* **TO DO**
A single run of lines is to be printed exactly: starting at the line with "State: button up" and ending at the line with "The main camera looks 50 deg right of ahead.", both included. Leave the pictures out.

[Robot episode rows]
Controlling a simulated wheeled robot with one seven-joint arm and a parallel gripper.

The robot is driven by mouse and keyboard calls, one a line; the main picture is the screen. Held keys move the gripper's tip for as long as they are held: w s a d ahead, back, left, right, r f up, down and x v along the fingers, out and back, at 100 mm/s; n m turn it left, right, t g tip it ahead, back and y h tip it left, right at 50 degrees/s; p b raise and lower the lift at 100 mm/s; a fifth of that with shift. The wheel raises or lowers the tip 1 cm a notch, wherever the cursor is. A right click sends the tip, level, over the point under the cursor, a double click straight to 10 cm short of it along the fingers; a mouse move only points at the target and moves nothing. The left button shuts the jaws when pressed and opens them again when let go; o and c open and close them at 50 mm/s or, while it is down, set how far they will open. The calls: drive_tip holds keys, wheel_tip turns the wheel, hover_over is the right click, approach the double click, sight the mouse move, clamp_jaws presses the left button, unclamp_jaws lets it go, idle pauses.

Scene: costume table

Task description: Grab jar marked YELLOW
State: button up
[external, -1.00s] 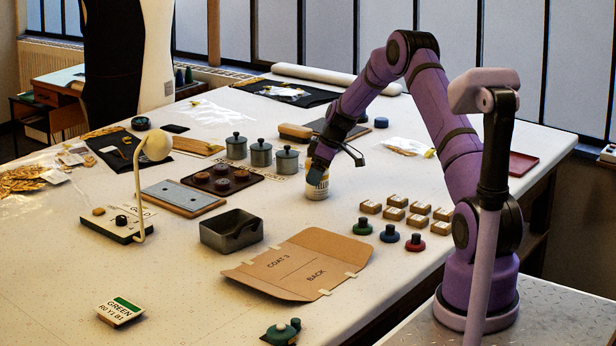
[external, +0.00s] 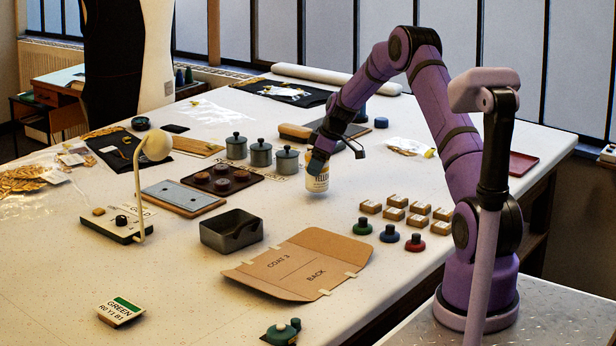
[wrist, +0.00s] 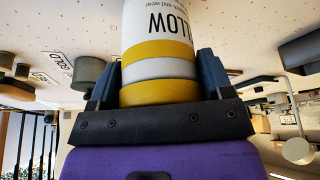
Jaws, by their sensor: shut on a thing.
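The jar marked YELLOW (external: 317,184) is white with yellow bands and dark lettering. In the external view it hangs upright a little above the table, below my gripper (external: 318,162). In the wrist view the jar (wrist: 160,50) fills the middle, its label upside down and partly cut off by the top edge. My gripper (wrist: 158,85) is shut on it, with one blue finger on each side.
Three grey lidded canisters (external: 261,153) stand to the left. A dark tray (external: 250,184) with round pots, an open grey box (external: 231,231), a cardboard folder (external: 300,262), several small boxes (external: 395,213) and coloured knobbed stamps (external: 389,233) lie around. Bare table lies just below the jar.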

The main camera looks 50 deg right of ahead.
---
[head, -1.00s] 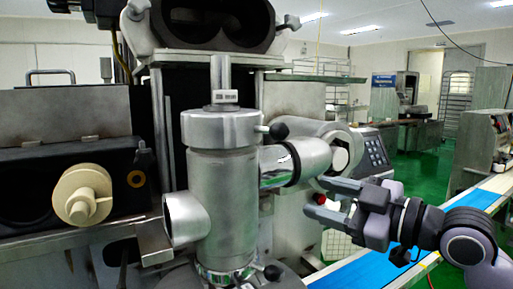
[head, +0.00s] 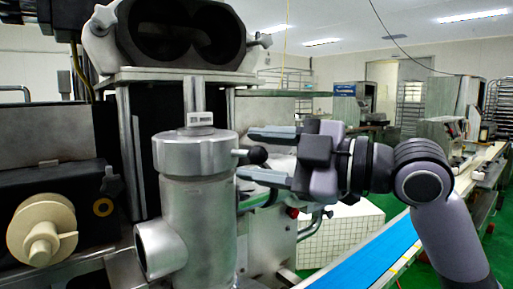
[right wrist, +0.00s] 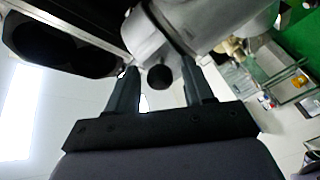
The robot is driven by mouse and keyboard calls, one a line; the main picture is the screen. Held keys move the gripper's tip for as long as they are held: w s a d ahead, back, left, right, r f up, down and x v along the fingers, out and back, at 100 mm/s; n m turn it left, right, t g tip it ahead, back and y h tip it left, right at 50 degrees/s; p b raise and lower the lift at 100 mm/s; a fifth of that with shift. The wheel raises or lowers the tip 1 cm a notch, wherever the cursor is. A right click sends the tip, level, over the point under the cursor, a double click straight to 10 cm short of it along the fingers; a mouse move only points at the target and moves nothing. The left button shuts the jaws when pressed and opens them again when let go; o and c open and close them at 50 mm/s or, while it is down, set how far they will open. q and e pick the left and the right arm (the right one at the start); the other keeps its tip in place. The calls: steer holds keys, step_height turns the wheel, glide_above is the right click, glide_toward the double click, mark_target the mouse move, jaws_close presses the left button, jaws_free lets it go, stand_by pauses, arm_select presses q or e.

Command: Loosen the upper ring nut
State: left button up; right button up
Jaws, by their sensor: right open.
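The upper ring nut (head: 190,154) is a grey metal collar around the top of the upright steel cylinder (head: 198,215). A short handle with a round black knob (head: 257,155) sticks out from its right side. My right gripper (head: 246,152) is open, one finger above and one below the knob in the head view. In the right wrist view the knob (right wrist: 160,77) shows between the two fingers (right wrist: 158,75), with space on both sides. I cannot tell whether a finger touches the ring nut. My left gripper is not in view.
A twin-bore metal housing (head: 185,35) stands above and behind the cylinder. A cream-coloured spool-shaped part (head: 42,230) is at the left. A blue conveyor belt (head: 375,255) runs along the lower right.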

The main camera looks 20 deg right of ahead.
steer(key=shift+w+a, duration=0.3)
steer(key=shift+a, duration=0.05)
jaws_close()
==
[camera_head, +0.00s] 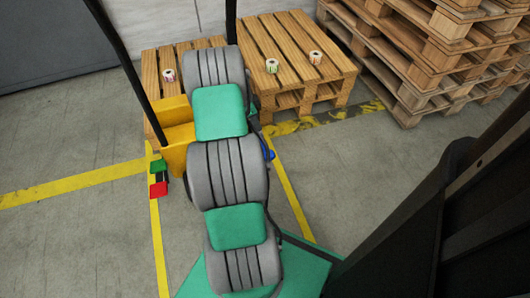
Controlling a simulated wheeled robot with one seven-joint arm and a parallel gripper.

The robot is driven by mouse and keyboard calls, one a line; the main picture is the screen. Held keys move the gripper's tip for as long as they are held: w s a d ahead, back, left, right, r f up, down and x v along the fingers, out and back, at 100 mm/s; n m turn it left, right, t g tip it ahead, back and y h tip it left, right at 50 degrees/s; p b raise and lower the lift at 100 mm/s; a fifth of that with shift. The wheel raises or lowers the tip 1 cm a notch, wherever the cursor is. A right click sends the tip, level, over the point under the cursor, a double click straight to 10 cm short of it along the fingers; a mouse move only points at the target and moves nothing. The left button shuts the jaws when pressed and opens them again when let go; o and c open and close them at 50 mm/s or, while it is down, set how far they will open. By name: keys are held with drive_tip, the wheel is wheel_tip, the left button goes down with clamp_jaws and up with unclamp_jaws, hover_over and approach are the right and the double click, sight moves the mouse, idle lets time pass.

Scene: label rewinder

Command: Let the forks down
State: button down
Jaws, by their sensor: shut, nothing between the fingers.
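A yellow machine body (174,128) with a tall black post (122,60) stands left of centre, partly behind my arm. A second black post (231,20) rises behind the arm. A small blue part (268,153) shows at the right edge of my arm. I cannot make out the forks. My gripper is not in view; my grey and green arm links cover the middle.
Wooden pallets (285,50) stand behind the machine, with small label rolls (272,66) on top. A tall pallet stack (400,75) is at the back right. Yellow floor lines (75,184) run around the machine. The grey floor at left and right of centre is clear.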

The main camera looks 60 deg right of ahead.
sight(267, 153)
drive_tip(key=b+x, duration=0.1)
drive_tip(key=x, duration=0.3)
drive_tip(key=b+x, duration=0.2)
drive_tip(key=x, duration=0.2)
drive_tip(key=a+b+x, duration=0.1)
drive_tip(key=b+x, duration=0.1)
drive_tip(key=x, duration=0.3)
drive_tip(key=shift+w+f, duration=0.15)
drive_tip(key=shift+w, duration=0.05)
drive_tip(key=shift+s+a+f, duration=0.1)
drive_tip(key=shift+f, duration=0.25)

* **TASK RESPONSE**
State: button up
[external, -1.00s] 
[external, +0.00s] 
[wrist, +0.00s] 
Jaws, by their sensor: shut on a thing.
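The jar marked YELLOW (external: 317,184) is white with yellow bands and dark lettering. In the external view it hangs upright a little above the table, below my gripper (external: 318,162). In the wrist view the jar (wrist: 160,50) fills the middle, its label upside down and partly cut off by the top edge. My gripper (wrist: 158,85) is shut on it, with one blue finger on each side.
Three grey lidded canisters (external: 261,153) stand to the left. A dark tray (external: 250,184) with round pots, an open grey box (external: 231,231), a cardboard folder (external: 300,262), several small boxes (external: 395,213) and coloured knobbed stamps (external: 389,233) lie around. Bare table lies just below the jar.

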The main camera looks 50 deg right of ahead.

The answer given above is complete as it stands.